In the multifaceted practice of Balas & Wax—Susannah Bielak and Fred Schmalz’s ongoing collaboration—research, chance encounter, and material exploration are employed to draw fertile connections between social histories and contemporary urban dynamics.

Comparable to the way theorist Henri Lefebvre compared cities to complex living organisms, Balas & Wax investigate the visible and invisible inner workings of daily urban life. Over the course of their iterative process, they use moving images, texts, sounds, two-dimensional works, and sculptures to develop multivalent projects responding to the particularities of a locale. “Sitedness” is a key tenet of their work.

The urban landscape of Chicago, with all of its structural imbalances, eccentricities, and buried histories, is a major source of inspiration for the duo. Their project Fourth Horizon, presented at the Experimental Sound Studio in 2016, grew out of an encounter with an uncanny image of a theater stage installed on a pier over Lake Michigan at the Edgewater Beach Hotel. Discovered while researching the construction and demolition of hotels, the image led them to a broader exploration of telepathy, psychical connection, and the design of spaces for imagination in daily life.

Their ongoing investigations weave together archival research and field work, making room for chance discoveries and unexpected connections, which are important to guiding the final project. For example, their interest in the nuances of urban development led them to the layered histories of hotels, which in turn led them to the Edgewater Beach Hotel as a case study. This search raised other questions: What do hotels reveal about urban development? What collaborative and exploratory methods best apply to this subject matter?

For Expo Chicago 2017, the community-based arts organization Threewalls presents Balas & Wax’s new installation Construction/Demolition/Salad. This constellation of projects ruminates on the subject of perishability as it relates to the life cycles of food and buildings; an analogy that extends comparisons of architecture to the body, city to living organism. A photo triptych depicting a hotel’s construction, a meticulously plated Technicolor salad tower, and a hotel’s demolition anchors the visual display. As with Fourth Horizon, a research discovery inspired the project. Here, the catalyst was a 1928 salad cookbook authored by a chef from the Edgewater Beach Hotel. The triptych’s found and original photographs draw formal and conceptual parallels between the life cycles of hotels and salads. How are these seemingly disparate things indicative of the production of consumer desire, whether at the scale of architecture or a plate of food? For Balas & Wax, this mode of telescoping is inspired by Francis Ponge’s poems, particularly the way his work imagines the inner life and thoughts of everyday objects.

Reimagining the relationships between these coordinates of conspicuous consumption, one finds in the installation that a crate of apples becomes an artist book; loose sheets of tissue paper contain poems and free apples for passersby, and two diagrammatic pieces flank the space, featuring empirical classifications of urban development schemas interlaced with textual interventions. According to the artists, it transforms the art fair booth into a grocery store display of sorts, which simultaneously reveals and complicates these object studies and social histories.

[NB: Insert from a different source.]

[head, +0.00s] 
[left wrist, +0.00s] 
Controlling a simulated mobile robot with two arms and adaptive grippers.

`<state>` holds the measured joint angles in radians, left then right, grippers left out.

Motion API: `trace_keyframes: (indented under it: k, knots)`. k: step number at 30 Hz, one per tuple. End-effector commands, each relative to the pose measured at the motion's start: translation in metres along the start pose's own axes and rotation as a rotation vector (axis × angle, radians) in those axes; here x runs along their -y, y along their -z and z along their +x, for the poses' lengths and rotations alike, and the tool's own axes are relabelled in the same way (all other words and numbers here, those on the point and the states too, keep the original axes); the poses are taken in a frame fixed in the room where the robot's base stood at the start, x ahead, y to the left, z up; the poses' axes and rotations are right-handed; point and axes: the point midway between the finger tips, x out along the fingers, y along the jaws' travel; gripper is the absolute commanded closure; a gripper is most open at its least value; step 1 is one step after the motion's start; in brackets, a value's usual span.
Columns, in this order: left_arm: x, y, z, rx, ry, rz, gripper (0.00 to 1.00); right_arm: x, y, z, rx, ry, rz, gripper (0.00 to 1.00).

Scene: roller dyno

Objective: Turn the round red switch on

The conceptual underpinnings of Construction/Demolition/Salad nod to Henri Lefebvre’s ideas on the social production of space, but the theoretical foundation for the project is more closely tied to Bill Brown’s Thing Theory (2001). At once a generous and elliptical work, one sees the questions that this project proposes in relation to its own “sitedness” within the context of a commercial art fair. The rows of apples nestled in this display begin to recall the row upon row of fair booths, creating new analogies to the perishability of things.